The skull was forwarded to the office of the State Survey on the following June (1866). Mr. Mattison has been repeatedly interviewed, and his testimony is uniformly coherent and explicit, to the effect that he took the skull with his own hands from the grave underneath a capping of forty feet of black lava and in connection with drift wood. The appearance of the skull in every way corroborates his statement. The late Dr. Wyman, of Harvard College, and Professor Whitney, together carefully removed the in- cru stations from the skull. Fragments of bones and gravel and shells were so wedged into the cavities of the skull that there could be no mistake as to the character of the situation in which it is found?

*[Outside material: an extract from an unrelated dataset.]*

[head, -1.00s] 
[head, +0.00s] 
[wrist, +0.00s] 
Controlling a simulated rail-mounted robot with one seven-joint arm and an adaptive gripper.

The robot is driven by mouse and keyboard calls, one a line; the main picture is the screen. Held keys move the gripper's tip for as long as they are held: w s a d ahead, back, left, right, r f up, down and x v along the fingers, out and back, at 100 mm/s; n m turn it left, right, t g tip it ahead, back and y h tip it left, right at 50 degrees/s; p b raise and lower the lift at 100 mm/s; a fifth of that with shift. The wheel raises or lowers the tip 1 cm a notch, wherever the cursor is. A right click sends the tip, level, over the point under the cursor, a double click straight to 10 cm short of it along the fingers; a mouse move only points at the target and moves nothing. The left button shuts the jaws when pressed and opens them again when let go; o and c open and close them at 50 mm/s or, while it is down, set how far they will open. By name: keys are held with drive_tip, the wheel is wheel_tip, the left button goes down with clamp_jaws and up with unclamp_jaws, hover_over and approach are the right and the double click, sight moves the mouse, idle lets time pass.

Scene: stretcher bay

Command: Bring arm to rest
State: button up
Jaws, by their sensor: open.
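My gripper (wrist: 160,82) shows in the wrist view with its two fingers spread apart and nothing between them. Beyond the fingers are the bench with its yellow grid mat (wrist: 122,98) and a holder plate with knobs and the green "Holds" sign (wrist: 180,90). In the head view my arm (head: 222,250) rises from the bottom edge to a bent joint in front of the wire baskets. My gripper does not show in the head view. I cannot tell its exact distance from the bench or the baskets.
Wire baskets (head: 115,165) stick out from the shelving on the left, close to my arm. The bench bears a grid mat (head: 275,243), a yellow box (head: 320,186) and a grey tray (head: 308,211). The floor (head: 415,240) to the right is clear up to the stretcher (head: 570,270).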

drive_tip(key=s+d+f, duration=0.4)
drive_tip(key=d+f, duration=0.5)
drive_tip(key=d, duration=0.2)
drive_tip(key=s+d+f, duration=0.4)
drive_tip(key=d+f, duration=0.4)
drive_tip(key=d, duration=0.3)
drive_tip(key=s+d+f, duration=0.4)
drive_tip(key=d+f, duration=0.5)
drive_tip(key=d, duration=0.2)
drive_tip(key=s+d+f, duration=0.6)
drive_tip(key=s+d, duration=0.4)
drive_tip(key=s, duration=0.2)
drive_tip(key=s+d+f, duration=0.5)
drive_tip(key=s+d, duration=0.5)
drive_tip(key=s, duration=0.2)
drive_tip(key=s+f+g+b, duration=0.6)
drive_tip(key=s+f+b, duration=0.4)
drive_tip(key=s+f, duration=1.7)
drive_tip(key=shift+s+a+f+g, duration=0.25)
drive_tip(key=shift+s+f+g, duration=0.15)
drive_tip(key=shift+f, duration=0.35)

EXTRACT FROM badarchaeology.com
“……..The objects – if genuinely found inside the mine – were identical to those of recent date found outside it; this argues strongly in favour of their recent manufacture (‘recent’ in this context meaning in the past ten thousand years or so!). The use of a rock found higher up the mountain to maufacture these objects shows that it must have existed before the artefacts; if they were really buried beneath it, they must have been introduced by some means, such as tunnelling.
The story of the discovery is by no means as robust as its supporters would wish. Mr Neale’s memory of events thirteen years previously may have been flawed; he may have been the victim of a hoax; he may have been the hoaxer (although this seems unlikely). All in all, this is not good evidence for the antiquity of humans in North America.”